Quote only the lines that start at the line with "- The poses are" and run to the end of the entries; omit the pictures.
───── TASK MATERIAL ─────
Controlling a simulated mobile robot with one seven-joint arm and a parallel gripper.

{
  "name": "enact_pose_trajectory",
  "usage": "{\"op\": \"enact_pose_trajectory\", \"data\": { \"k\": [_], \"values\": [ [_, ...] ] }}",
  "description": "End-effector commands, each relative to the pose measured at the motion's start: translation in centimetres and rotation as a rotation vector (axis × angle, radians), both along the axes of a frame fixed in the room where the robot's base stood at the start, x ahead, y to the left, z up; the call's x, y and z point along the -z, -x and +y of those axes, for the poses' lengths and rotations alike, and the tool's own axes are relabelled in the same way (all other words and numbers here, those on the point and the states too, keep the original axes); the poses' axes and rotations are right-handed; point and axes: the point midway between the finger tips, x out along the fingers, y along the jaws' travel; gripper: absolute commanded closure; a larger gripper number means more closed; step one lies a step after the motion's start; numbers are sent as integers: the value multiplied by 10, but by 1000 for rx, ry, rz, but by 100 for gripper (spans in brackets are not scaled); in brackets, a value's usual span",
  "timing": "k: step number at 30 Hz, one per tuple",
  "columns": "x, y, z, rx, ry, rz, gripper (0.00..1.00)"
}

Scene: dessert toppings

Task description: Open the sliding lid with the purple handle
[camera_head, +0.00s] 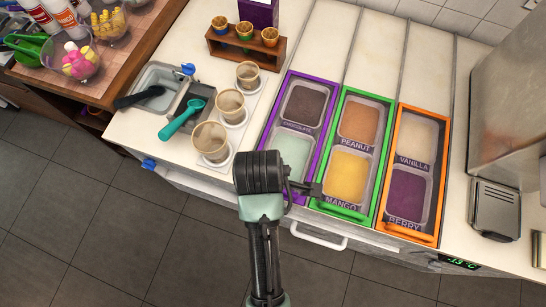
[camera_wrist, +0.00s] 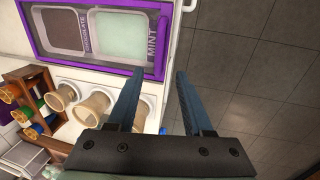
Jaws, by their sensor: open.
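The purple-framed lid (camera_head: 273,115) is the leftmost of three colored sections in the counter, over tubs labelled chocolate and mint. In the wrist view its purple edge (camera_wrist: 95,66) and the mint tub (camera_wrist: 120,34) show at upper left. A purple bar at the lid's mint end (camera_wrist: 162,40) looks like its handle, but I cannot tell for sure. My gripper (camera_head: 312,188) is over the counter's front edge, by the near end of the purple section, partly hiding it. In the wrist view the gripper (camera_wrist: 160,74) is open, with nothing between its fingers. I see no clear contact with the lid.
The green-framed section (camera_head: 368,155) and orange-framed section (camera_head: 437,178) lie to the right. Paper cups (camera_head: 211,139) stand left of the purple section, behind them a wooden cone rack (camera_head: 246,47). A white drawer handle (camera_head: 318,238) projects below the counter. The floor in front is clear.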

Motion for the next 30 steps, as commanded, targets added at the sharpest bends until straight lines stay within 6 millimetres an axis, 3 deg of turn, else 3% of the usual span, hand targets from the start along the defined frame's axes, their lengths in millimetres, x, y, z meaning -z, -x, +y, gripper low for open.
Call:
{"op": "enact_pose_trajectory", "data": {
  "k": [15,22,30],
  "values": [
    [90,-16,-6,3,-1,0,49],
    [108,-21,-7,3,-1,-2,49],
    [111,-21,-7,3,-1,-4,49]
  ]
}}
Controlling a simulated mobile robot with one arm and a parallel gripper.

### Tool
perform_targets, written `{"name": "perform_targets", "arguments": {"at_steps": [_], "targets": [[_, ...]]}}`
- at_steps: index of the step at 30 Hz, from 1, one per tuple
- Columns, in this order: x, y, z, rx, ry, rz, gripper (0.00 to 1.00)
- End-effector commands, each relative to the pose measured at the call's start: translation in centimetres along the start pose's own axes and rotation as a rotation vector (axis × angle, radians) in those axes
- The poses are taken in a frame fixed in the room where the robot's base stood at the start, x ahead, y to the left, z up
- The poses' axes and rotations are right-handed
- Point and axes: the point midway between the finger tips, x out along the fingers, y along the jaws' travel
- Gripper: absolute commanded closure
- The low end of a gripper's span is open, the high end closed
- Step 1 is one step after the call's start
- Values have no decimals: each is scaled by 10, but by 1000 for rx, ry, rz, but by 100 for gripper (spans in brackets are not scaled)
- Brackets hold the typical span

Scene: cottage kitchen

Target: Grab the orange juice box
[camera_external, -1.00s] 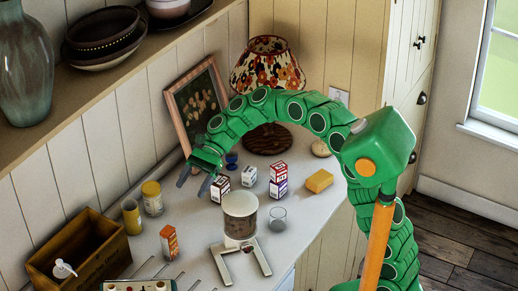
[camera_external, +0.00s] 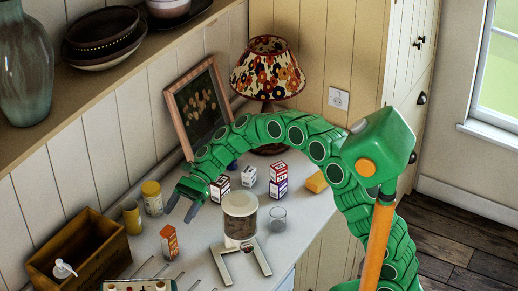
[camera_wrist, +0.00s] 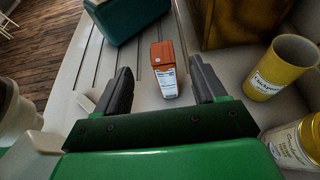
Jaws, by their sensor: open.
─────
_SOLUTION TO THIS TASK_.
- The poses are taken in a frame fixed in the room where the robot's base stood at the start, x ahead, y to the left, z up
- The poses' axes and rotations are right-handed
- Point and axes: the point midway between the finger tips, x out along the fingers, y along the jaws' travel
- Gripper: absolute commanded closure
- The low end of a gripper's span is open, the high end closed
- Step 1 is one step after the call's start
- Values have no decimals: each is scaled by 10, but by 1000 for rx, ry, rz, but by 100 for gripper (spans in brackets are not scaled)
- Brackets hold the typical span

Scene: cottage kitchen

Target: Grab the orange juice box
[camera_external, -1.00s] 
[camera_external, +0.00s] 
[camera_wrist, +0.00s] 
Jaws, by their sensor: open.

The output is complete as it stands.